━━━ Input material
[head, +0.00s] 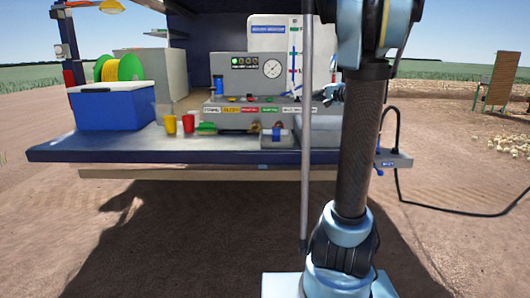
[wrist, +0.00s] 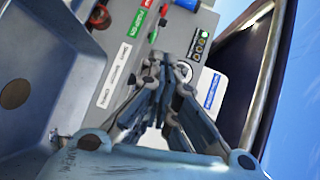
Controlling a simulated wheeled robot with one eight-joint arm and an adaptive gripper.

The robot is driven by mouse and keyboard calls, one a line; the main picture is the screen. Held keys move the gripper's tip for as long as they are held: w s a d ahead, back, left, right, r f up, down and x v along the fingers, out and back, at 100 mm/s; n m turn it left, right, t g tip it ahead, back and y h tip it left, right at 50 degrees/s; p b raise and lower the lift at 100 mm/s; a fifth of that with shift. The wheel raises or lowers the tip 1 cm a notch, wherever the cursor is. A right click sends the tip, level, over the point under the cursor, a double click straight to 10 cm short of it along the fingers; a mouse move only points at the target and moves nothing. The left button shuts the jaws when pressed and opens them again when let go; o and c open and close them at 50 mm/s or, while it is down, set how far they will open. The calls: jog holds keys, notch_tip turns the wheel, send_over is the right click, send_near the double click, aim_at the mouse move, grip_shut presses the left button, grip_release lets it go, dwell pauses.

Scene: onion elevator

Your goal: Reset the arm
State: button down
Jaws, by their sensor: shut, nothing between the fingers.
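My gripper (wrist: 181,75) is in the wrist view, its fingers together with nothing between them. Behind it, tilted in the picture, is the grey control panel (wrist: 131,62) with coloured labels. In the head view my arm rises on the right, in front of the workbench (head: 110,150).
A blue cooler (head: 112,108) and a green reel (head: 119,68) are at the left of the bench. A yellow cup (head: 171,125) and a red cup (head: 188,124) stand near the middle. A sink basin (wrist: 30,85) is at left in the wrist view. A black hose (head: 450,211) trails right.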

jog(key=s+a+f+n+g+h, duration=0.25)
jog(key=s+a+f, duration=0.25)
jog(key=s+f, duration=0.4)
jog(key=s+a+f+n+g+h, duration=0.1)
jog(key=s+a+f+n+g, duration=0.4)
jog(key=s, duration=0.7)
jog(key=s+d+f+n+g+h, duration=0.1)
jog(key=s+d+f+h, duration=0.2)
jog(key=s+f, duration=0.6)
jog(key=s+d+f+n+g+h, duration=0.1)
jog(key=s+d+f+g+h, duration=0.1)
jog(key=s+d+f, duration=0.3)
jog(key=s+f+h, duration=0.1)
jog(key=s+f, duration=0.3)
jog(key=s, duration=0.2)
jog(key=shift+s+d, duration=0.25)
━━━━━━
━━━ Input material
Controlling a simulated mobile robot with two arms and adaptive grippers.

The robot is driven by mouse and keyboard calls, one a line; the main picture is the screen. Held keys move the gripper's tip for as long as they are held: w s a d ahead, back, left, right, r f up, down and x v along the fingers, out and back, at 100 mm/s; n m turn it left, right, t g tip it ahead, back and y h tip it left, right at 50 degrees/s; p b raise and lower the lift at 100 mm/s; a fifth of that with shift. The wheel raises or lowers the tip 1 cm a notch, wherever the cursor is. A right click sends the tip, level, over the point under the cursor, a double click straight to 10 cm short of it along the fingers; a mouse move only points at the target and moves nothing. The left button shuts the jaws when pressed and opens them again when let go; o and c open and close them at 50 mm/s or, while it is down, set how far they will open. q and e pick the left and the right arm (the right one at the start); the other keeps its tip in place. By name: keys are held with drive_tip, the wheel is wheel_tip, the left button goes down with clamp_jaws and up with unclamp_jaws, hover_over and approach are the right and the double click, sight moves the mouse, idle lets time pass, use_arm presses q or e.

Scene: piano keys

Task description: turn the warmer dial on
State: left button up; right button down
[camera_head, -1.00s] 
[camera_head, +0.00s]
━━━━━━
**Directive:** Nothing beyond the required lines should be retyped: start with the line that contains "Task description: turn the warmer dial on" and finish with the line that contains "[camera_head, +0.00s]".

**Response to this exercise:**
Task description: turn the warmer dial on
State: left button up; right button down
[camera_head, -1.00s] 
[camera_head, +0.00s]

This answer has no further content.